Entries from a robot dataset
# # # #
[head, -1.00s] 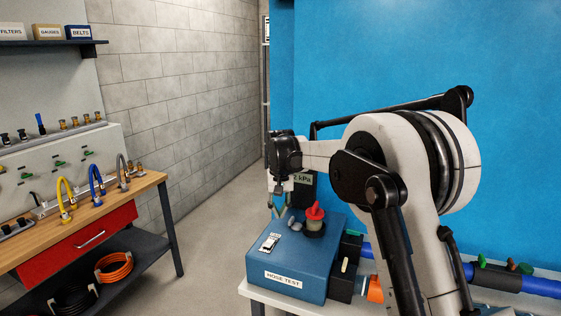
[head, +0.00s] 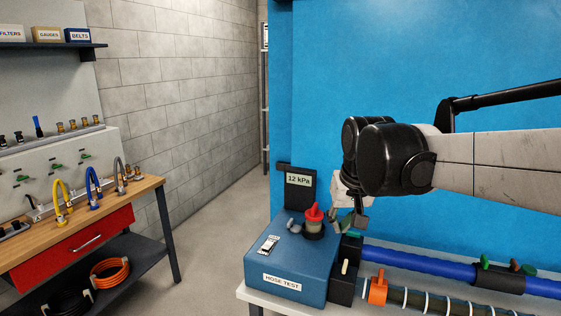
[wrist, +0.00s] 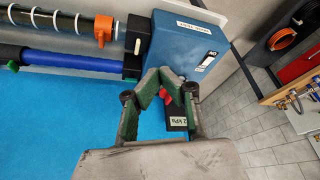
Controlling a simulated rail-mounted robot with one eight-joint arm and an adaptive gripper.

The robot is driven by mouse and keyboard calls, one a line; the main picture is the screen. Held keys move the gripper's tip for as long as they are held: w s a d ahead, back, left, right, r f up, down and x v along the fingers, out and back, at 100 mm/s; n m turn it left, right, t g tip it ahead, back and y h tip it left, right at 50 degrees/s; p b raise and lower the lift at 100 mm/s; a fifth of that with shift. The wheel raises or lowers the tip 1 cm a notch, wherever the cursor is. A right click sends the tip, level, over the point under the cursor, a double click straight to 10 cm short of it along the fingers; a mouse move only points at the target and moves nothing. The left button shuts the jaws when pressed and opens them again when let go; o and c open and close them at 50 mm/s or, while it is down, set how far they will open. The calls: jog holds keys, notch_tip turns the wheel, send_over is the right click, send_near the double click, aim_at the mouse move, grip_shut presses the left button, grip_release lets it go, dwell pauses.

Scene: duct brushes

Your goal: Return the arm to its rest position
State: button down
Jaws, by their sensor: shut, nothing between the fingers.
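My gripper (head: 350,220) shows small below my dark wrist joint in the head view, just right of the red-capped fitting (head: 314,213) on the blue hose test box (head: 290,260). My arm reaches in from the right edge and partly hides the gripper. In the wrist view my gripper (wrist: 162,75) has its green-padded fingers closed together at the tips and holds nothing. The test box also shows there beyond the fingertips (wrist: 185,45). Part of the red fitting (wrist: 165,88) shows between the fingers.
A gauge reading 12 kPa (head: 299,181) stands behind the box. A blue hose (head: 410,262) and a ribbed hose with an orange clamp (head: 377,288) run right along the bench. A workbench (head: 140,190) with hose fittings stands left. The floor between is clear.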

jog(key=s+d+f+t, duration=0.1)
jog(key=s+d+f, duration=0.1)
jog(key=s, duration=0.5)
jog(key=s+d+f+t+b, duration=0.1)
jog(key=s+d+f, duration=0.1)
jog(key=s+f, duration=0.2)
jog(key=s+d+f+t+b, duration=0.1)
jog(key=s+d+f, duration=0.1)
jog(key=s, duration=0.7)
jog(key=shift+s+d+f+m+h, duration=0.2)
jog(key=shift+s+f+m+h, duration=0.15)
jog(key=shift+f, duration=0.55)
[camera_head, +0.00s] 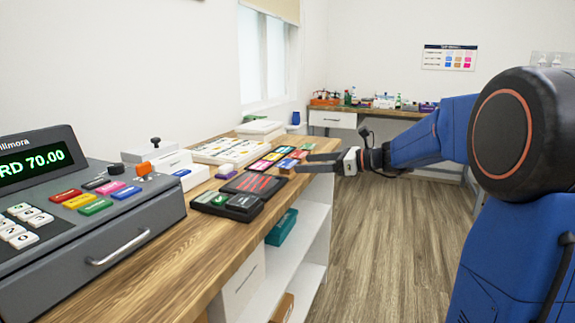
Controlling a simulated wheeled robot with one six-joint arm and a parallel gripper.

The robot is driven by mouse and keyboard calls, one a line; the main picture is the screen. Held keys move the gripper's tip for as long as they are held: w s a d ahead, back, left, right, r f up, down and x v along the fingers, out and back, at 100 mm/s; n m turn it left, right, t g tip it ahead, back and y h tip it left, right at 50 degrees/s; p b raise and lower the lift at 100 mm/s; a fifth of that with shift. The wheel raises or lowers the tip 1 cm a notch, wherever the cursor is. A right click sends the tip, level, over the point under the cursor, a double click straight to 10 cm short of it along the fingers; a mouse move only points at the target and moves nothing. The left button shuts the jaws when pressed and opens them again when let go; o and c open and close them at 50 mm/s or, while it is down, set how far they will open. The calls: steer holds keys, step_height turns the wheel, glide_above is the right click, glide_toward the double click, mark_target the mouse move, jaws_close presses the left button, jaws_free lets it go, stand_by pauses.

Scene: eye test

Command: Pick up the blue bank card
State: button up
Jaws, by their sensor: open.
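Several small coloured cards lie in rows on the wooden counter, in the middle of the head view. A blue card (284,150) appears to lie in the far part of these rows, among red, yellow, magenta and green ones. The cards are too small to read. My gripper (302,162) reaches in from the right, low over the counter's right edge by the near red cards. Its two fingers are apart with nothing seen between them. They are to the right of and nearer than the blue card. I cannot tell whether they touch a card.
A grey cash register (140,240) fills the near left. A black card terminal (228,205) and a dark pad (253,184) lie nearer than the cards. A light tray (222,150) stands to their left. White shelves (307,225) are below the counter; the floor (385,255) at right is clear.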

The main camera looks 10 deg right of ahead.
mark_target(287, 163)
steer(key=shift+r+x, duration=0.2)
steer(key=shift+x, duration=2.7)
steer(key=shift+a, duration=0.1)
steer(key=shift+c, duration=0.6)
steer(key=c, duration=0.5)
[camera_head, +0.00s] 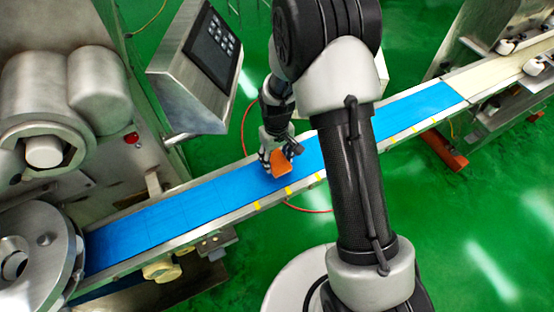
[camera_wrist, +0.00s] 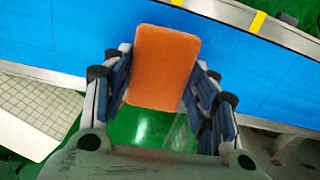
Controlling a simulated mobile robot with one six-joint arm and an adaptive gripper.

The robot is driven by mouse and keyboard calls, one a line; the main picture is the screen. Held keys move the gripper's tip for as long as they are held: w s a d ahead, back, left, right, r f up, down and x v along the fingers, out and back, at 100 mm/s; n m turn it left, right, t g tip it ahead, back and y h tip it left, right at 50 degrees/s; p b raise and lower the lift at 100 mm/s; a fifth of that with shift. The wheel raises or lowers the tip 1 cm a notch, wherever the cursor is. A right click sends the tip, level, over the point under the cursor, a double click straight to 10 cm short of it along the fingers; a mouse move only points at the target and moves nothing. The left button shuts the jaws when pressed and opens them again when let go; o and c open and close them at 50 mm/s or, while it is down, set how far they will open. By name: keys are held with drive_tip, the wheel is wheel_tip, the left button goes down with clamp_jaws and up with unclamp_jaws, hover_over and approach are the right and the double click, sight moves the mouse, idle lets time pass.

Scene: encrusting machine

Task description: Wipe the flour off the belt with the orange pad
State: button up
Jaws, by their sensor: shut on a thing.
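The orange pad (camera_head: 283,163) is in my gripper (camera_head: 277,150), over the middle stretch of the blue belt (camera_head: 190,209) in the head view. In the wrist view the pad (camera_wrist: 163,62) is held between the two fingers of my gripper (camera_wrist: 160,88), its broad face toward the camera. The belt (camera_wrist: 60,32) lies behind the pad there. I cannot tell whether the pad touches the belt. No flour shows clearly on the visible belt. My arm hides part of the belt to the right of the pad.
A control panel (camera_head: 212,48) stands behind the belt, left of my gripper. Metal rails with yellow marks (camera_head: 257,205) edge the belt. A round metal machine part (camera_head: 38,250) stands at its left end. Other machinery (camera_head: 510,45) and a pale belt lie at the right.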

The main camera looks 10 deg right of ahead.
# # # #
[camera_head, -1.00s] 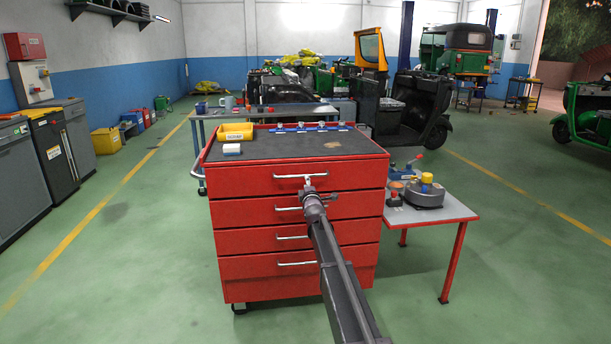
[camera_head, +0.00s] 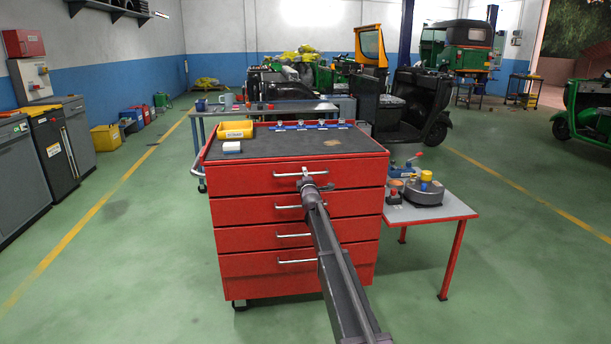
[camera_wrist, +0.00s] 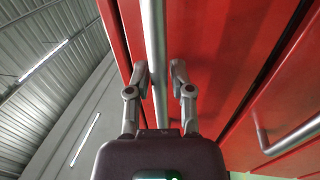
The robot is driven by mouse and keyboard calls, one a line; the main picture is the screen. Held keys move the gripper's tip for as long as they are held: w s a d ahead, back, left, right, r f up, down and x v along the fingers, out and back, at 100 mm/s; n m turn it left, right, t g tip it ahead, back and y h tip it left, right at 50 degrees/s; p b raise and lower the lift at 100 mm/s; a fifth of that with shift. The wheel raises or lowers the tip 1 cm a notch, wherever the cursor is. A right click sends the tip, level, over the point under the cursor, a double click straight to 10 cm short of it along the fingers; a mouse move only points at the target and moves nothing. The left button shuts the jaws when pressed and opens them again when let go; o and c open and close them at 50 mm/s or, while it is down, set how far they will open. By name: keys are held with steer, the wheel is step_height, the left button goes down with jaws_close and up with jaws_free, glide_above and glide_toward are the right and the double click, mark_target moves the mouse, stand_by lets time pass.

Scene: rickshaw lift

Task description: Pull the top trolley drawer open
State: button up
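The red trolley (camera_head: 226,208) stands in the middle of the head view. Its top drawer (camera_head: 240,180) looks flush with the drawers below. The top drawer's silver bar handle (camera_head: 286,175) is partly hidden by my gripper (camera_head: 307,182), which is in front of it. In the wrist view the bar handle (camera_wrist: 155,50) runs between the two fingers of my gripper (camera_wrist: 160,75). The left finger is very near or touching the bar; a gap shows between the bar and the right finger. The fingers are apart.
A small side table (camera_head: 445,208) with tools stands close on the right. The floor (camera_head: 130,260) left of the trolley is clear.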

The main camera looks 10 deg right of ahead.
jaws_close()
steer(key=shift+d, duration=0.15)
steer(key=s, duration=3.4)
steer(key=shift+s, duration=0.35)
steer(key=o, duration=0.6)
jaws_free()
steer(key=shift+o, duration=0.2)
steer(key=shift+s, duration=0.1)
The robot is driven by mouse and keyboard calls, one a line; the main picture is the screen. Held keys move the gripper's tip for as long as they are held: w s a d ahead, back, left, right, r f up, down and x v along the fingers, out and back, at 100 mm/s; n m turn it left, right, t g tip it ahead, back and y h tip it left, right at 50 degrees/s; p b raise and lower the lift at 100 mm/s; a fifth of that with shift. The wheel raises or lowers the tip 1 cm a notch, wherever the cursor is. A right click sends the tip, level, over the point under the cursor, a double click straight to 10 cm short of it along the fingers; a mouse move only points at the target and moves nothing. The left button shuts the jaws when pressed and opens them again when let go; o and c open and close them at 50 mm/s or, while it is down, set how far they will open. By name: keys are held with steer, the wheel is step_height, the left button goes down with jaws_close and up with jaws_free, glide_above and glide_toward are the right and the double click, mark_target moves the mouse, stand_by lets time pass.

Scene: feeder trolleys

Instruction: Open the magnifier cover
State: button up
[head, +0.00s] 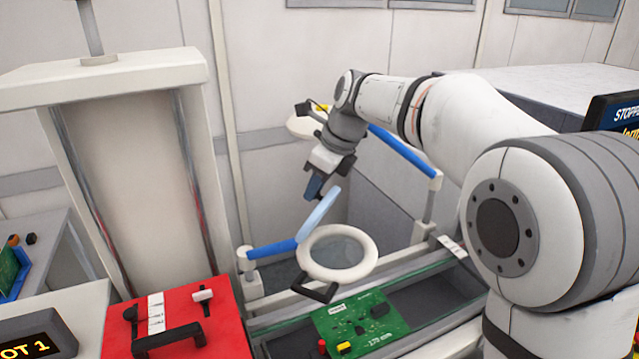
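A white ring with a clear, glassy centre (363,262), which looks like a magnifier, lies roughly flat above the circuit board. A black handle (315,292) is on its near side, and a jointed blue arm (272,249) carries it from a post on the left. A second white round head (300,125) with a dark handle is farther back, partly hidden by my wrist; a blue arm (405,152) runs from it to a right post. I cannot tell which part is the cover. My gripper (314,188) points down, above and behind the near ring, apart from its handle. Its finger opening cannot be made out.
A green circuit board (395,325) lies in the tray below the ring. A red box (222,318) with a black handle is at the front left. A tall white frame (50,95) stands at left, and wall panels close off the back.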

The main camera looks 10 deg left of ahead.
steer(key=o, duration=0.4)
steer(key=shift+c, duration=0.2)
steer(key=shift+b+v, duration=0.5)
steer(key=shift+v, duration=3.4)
# # # #
-- YOUR OBJECTIVE --
Leaving the pictures out, write out exactly the lines from the line containing "[head, -1.00s]" through the line containing "Controlling a simulated rail-mounted", both included.

-- ANSWER --
[head, -1.00s] 
[head, +0.00s] 
[wrist, +0.00s] 
Controlling a simulated rail-mounted robot with one eight-joint arm and an adaptive gripper.

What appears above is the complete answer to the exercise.